What has your primary focus been with Realm Resources?

In the last few years we have focused on the thermal coal sector in Indonesia. At the time we invested in coal in early 2011, I remember articles saying thermal coal was a “recession proof commodity” with rampant Asian and Indian energy demand driving forecasts for higher prices. In addition, at the time Indonesia was seen to be a safer investment destination than Australia – how have things changes since then.

What is the company’s main project? What are its resources and how has the plunge in coal prices changed the company’s strategy for the project?

Our main project is our 51% holding PT Katingan Ria in Central Kalimantan. The project has a JORC defined resource of 89Mt (50Mt measured and indicated) and simple geology with the Main seam being almost horizontal and about 3-5m thick. At first we planned on building an export operation as we estimated that we could achieve a $US15/t to $20/t margin FOB for the 4200Kcal/Kg GAR low sulphur coal. But as the coal price fell and the margin evaporated, we turned to a domestic strategy with a mine mouth power station the most likely way to commercialise the project. Indonesia is accelerating its power station development programme and this bodes well for our project which is close to two proposed power station sites.

What would be the preferred method of shipment from the coal mine?

We plan to transport the coal 40km by road to the proposed power station site, which is on a tributary of the Katingan River. This is also the location of our Upper Stock Pile for our planned export operation, should that become feasible in time. This will entail 435km of barging to the off shore anchorage where coal will be loaded onto the mother vessel for export.

What are some of the challenges facing Australian coal miners in Indonesia?

The last few years have been a huge learning curve. There are many challenges, of which a few include: understanding legal, regulatory and ownership rights; the ever changing regulatory environment and how to deal with that; security in remote locations; language and cultural barriers; importance of having good local partners and advisors; logistics in remote locations – for example getting used to rivers, barging and floating cranes; to name a few. We have yet to meet an “Indonesian expert” as it’s a constantly changing landscape.

Do you think that you need good people on the ground in Indonesia to ensure the project stays on track?

This is imperative – we are lucky to have excellent local support, particularly on the legal and commercial front as we are not developing the project at present and need to keep it in good standing. Separately we have established a number of good relationships with excellent service providers that could assist with project development.

Do you think that the coal prices have bottomed out or are we in for more pain?

I think coal prices have bottomed out, but I’m less certain as to when we will see a recovery. The industry has risen to the challenge and has significantly lowered its costs. This together with continued oversupply is likely to keep the lid on prices for a while. So I expect we will have a bit more time yet at low prices before the inevitable recovery arrives.

Apart from the Indonesian project, does Realm Resources see any opportunities closer to home?
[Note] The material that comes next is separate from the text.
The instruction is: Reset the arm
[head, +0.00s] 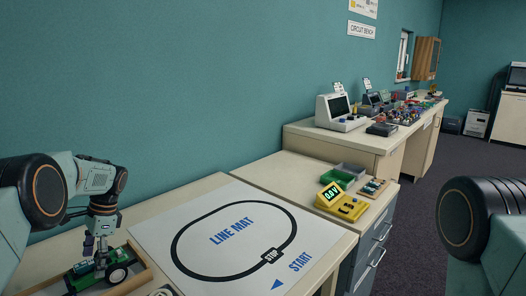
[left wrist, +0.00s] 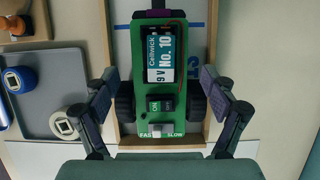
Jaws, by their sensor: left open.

Absolutely. We have focused our attention on Australia recently. There are a number of projects up for sale and labour rates are becoming a lot more reasonable as well. A number of the majors are cleaning out their asset portfolios and we believe this offers smaller companies like Realm an opportunity to take a lower cost/small mine approach. NSW continues to be a hard place to do business for coal miners – but we remain open minded and are looking at a number of projects on the east coast of Australia.

Do you think there are valuable coal assets in Australia that could be transformed using different management and labour?

Yes. This is the back bone of our strategy. We are also keen to look at underground mining opportunities and high wall operations where there is established infrastructure and access to export markets. Remnant and mine closure opportunities are all potential targets as one would not need to go bigger than say 1-2Mt pa at this stage in the cycle.

The mining industry can be pretty intensive. How do you relax?

I enjoy keeping fit and often run around the botanical gardens in the city – how lucky to be in such a great city and country. Fishing and just exploring Australia is another passion – we have a wonderful coast line – it’s good for the soul.